Poena autem vehemens, ac multo saeuior illis,
Quas & Caeditius grauis inuenit & Radamanthus,
Nocte dieque suum gestare in pectore testem.

The outward and inward troubles of tyrants by meanes of a grudging conscience.

He neuer thought himselfe sure. Where he went abroad, his eies whirled about, his bodie priuilie fensed, his hand euer vpon his dagger, his countenance and maner like one alwaies readie to strike againe, he tooke ill rest a nights, laie long waking and musing, sore wearied with care and watch, rather slumbered than slept, troubled with fearefull dreames, suddenlie sometime start vp, lept out of his bed, and ran about the chamber; so was his restlesse heart continuallie tossed and tumbled with the tedious impression and stormie remembrance of his abhominable deed. Now had he outward no long time in rest. For herevpon, soone after began the conspiracie, or rather good confederation, betweene the duke of Buckingham and manie other gentlemen against him. The occasion wherevpon the king and the duke fell out, is of diuerse folke in diuerse wise pretended.

* Persiuall, saith Ed. Hall.

This duke (as I haue for certeine beene informed) as soone as the duke of Glocester, vpon the death of king Edward, came to Yorke, and there had solemne funerall seruice for king Edward, sent thither in the most secret wise he could, one * Persall his trustie seruant, who came to Iohn Ward a chamberer of like secret trust with the duke of Glocester, desiring that in the most close and couert maner, he might be admitted to the presence and speech of his maister. And the duke of Glocester aduertised of his desire, caused him in the dead of the night (after all other folke auoided) to be brought vnto him in his secret chamber, where Persall (after his maisters recommendations) shewed him that he had secret sent him to shew him, that in this new world he would take such part as he would, & wait vpon him with a thousand good fellowes, if need were.

The messenger sent backe with thanks, & some secret instruction of the protectors mind, yet met him againe with further message from the duke his master within few daies after at Notingham : whither the protector from Yorke with manie gentlemen of the north countrie, to the number of six hundred horsses, was come on his waie to London ward, & after secret meeting and communication had, eftsoones departed. Wherevpon at Northampton, the duke met with the protector himselfe with three hundred horsses, and from thence still continued with him partner of all his deuises ; till that after his coronation, they departed (as it seemed) verie great freends at Glocester. From whense as soone as the duke came home, he so lightlie turned from him, and so highlie conspired against him, that a man would maruell whereof the change grew. And suerlie, the occasion of their variance is of diuerse men diuerselie reported.
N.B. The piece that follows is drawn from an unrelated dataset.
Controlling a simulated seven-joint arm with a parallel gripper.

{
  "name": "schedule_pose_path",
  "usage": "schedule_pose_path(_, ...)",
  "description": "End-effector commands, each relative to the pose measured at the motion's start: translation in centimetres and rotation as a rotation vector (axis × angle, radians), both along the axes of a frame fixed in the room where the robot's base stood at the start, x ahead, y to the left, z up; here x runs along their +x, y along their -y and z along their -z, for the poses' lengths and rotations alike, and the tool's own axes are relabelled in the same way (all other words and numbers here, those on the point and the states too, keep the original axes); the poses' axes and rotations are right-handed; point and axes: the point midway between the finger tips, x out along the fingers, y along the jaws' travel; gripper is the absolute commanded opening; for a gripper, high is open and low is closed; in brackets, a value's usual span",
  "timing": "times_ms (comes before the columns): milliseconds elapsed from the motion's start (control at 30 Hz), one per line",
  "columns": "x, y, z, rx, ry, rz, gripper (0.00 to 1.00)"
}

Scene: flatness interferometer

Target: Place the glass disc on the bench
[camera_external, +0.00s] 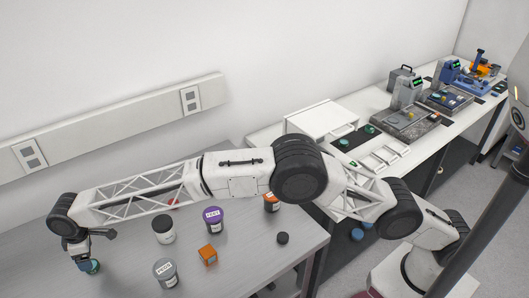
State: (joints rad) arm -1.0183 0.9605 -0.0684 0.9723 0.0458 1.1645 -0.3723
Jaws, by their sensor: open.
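My gripper (84,262) is at the far left, pointing down low over the grey bench (235,268). It is open. A small teal round object (93,267) is at or just beside its fingertips; it may be the glass disc, but it is too small and partly hidden to be sure. I cannot tell whether it rests on the bench or whether the fingers are around it. Other small teal round pieces (344,142) lie on a dark mat on the white bench (280,133) at the back right.
Near my arm on the grey bench stand a white jar with a black lid (163,230), a grey-lidded jar (165,272), a purple-lidded jar (213,220), an orange block (208,255) and a black cap (282,238). Instruments (407,92) stand at the back right.

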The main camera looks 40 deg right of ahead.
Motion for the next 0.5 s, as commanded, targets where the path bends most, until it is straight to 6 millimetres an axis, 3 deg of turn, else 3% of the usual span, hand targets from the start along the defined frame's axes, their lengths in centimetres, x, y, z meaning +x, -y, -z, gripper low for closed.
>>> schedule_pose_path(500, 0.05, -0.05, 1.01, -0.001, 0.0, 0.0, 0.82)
Causes of the duke of Buckingham and K. Richards falling out.

Some haue I heard say, that the duke a little before his coronation, among other things, required of the protector the duke of Herefords lands, to the which he pretended himselfe iust inheritor. And forsomuch as the title, which he claimed by inheritance, was somwhat interlaced with the title to the crowne by the line of king Henrie before depriued, the protector conceiued such indignation, that he reiected the dukes request with manie spitefull and minatorie words. Which so wounded his heart with hatred and mistrust, that he neuer after could indure to looke aright on king Richard, but euer feared his owne life; so far foorth, that when the protector rode through London toward his coronation, he feined himselfe sicke, bicause he would not ride with him. And the other also taking it in euill part, sent him word to rise, and come ride, or he would make him be caried. Wherevpon he rode on with euill will, and that notwithstanding on the morow, rose from the feast, feining himselfe sicke, and king Richard said it was doone in hatred and despitc of him.